* **Supplied data**:
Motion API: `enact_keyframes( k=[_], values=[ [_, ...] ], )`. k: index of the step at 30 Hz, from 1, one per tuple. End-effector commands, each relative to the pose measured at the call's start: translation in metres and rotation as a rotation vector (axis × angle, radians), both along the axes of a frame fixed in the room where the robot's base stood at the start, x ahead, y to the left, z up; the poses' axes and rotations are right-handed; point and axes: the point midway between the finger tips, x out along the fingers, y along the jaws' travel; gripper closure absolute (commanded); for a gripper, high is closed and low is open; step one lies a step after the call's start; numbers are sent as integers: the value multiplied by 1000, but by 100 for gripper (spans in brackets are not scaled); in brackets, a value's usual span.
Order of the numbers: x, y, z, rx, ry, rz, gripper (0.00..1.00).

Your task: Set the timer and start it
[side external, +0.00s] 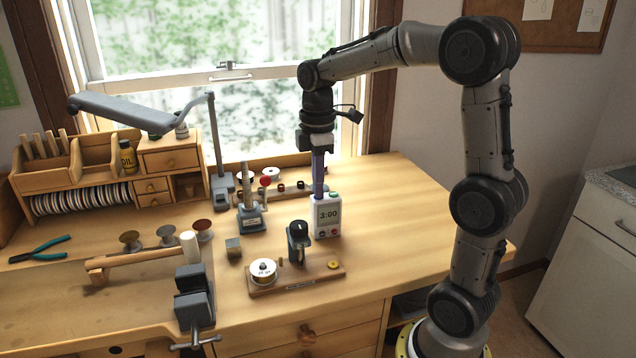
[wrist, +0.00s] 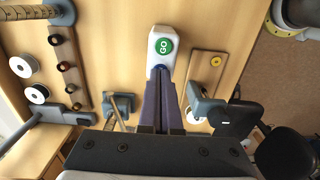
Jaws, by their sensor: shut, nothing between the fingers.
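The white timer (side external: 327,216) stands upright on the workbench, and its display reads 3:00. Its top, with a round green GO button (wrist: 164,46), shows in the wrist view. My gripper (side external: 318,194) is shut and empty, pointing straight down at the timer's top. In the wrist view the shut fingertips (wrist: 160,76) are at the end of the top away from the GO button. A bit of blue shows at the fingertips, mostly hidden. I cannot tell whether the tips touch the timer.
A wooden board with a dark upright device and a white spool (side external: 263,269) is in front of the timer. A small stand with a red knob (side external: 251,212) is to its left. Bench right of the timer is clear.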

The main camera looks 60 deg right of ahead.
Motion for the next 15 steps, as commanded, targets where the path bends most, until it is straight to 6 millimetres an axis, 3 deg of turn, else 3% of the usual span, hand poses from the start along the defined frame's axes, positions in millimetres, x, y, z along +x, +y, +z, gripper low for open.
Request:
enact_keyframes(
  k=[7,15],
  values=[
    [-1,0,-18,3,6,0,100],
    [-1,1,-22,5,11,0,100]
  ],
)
* * *
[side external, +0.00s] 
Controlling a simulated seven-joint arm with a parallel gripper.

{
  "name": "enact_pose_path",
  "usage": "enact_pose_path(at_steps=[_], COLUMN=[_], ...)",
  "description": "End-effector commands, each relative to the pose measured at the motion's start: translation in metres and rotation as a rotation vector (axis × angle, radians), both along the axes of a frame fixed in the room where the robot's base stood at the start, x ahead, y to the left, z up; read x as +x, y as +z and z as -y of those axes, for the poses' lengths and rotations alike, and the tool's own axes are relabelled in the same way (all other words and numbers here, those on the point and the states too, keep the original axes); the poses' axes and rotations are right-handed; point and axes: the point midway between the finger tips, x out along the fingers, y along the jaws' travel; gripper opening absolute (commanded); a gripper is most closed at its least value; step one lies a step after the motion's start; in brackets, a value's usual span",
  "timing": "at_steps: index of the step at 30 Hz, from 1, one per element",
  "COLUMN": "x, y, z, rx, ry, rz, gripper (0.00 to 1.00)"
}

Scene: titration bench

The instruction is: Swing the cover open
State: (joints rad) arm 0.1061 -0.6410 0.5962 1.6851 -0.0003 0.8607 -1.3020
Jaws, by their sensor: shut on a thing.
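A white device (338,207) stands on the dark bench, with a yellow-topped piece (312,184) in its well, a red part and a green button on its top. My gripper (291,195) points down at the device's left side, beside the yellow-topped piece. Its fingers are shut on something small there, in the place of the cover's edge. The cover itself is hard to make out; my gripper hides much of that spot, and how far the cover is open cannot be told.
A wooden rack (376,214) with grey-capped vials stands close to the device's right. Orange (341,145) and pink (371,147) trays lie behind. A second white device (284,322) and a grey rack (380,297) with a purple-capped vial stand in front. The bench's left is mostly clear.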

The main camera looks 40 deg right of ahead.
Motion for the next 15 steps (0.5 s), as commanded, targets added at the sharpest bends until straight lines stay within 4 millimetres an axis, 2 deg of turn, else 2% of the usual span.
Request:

* **What is being asked**: Take the lines above starting at the one containing "Your task: Set the timer and start it" and ending at the one containing "[wrist, +0.00s]", and print them again exactly, without pictures.

* **Written answer**:
Your task: Set the timer and start it
[side external, +0.00s] 
[wrist, +0.00s] 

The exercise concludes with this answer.